**** DATASET EXTRACT

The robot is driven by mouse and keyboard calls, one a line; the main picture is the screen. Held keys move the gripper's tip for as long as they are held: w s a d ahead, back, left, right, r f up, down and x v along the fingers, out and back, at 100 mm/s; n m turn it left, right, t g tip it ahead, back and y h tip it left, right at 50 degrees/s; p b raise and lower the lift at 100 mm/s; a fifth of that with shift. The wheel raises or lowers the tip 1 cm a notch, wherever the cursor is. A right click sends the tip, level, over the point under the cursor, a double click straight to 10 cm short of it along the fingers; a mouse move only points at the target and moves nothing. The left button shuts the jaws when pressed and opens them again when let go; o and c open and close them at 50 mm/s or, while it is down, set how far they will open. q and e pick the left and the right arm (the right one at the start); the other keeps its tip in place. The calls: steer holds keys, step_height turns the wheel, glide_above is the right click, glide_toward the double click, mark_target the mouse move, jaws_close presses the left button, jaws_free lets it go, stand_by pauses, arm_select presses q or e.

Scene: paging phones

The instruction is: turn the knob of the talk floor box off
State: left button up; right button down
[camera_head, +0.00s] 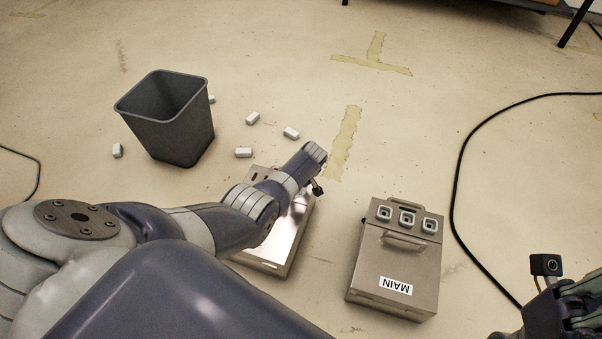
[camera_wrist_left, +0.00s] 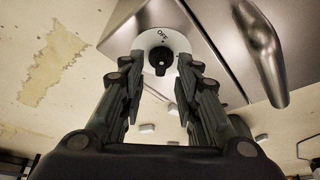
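A metal floor box (camera_head: 287,233) lies under my left arm in the head view; its label is hidden. In the left wrist view, a black knob (camera_wrist_left: 161,61) sits on a round white dial (camera_wrist_left: 143,41) marked OFF, on the metal box face (camera_wrist_left: 205,30). My left gripper (camera_wrist_left: 158,72) is open, with one finger on each side of the knob and visible gaps between. I cannot tell where the knob points. In the head view the left fingers are hidden behind my wrist. My right gripper (camera_head: 575,305) is partly cut off at the lower right, away from the boxes.
A second metal box (camera_head: 372,262) labelled MAIN, with three white-framed switches (camera_head: 407,218) and a handle, lies to the right. A dark bin (camera_head: 170,120) and several small white blocks (camera_head: 252,118) stand beyond. A black cable (camera_head: 460,180) curves along the right. Floor between is clear.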

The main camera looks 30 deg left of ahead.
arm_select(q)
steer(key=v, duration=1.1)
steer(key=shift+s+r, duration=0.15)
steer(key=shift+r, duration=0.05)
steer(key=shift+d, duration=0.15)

********

Lines containing the word "down" are to be tallied; report only the total.

2